Kadokawa invites anime YouTubers to live & work in Japan [when you could come]

GeeXPlus brings anime YouTubers to Japan

The Japan Times

Social-media influencers who review products on platforms like YouTube, Twitter and Instagram are now pillars of marketing agencies worldwide, especially when their consumer base skews young. Whether the product is hand soap or ham sandwiches, in a world where “expert” has become a dirty word, getting a push from a social-media star with over a million followers can make or break a sales campaign.

One major Japanese publisher and producer is seeking to capitalize on the phenomenon in pop culture with a concrete if highly unusual approach. Last July, Kadokawa Corp. soft-launched a subsidiary of its Book Walker Co. Ltd. digital e-book division called GeeXPlus (“Geeks plus”) Inc., whose main goal is “connecting Japanese brands to global influencers” by providing “promotion planning, production and distribution” for English-speaking YouTubers.

In October of last year, GeeXPlus invited three anime YouTubers to live and create their posts in Japan: Garnt Maneetapho and Connor Colquhoun from the United Kingdom, and Sydney Poniewaz from the United States. The company announced its official launch on Feb. 17 at a private event in Tokyo’s Michelin-starred Inua restaurant, which is produced by Kadokawa.

For the three English-speaking anime influencers, the opportunity to live and work in Japan mere minutes away from the studios and creators they love is a rare and unexpected gift.

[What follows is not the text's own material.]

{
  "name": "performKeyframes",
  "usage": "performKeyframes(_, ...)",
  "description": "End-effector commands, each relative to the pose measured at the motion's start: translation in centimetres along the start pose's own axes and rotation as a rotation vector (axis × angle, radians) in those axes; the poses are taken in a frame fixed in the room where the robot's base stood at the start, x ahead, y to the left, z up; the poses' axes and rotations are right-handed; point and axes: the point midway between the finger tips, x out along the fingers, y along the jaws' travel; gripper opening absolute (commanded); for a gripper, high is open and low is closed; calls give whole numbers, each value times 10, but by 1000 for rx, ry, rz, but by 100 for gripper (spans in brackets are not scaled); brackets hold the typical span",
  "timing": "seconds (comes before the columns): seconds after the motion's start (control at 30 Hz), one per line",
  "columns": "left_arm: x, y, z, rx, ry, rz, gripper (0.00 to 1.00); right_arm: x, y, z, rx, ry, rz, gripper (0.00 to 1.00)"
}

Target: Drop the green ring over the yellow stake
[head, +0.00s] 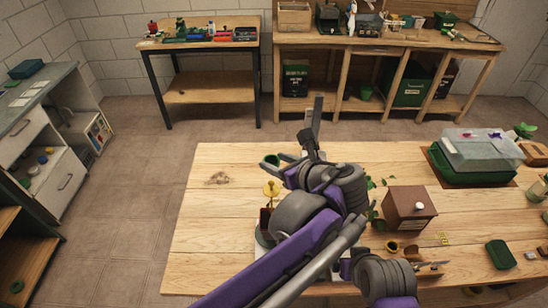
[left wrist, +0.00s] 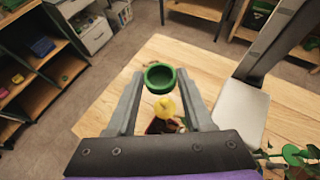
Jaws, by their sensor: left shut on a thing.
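The green ring (left wrist: 160,77) is between the fingertips of my left gripper (left wrist: 160,74), which is shut on it in the left wrist view. In the head view the ring (head: 271,160) shows at the end of the left fingers (head: 283,161), over the table. The yellow stake (head: 271,187) stands below the ring in the picture, near the table's left part. Its round yellow top (left wrist: 165,107) shows between the fingers in the left wrist view, apart from the ring. The stake's base is partly hidden by my arm. What looks like my right gripper (head: 432,267) is low in the head view, its jaws unclear.
A green tray with a clear lid (head: 482,150) is at the table's right. A dark green block (head: 500,254) lies front right. The table's far left is mostly clear.

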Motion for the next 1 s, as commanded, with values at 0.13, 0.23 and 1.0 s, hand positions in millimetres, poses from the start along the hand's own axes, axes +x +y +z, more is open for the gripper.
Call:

The 29-year-old Maneetapho was raised by Thai parents in Brighton, U.K., and started posting anime reviews and recommendations to YouTube 13 years ago, while still a teenager. He was one of the first anime vloggers on the platform in 2007 (YouTube itself had just debuted in 2005). He started, he says, because he grew bored studying for his engineering exams at the University of Bristol, preferring instead to watch and talk about his favorite anime series, “Bleach.”

Garnt Maneetapho

“Back then, I was happy when I woke up and I saw that five people had watched my (first) video,” Maneetapho recalls, laughing. “I didn’t get my first comment until like a week later. Anime wasn’t yet popular enough to make any money (on YouTube).”

After graduating, he got a technical project manager job at the BBC that delighted his parents but left him dissatisfied. He continued producing anime commentaries for YouTube in his increasingly limited free time — at the meager rate of three per year.

In 2016, inspired by an online Canadian friend who made a living reviewing anime, Maneetapho quit his job and plunged into anime YouTubing full-time, telling his parents he’d give himself one year to make it or else return to his BBC day job.

Today, his anime-focused channel, Gigguk, boasts over 2 million subscribers. He credits Patreon, the U.S.-based crowdfunding platform for independent creators, sustained by fan donations, for driving and maintaining his ongoing success. YouTube ad revenue, he says, is unreliable.

It’s not easy: Maneetapho works long hours scripting, shooting, producing and editing his videos with one colleague. But now he not only makes a decent living out of his passion for anime, he’s doing it in Japan — a far cry from what he describes as a sheltered and provincial upbringing in Brighton.

Meilyne Tran

GeeXPlus, which brought him here, is partly the brainchild of its 27-year-old director Meilyne Tran, who is originally from San Francisco. Tran says its seeds were planted a little over a year ago, when the Japanese government announced plans to increase the number of working visas granted to non-Japanese involved in the production and promotion of Japan’s “cool contents.”

“The government has actually started recognizing ‘YouTubers’ as legitimate entertainers,” she says, “because they do the same thing as tarento (TV personalities).”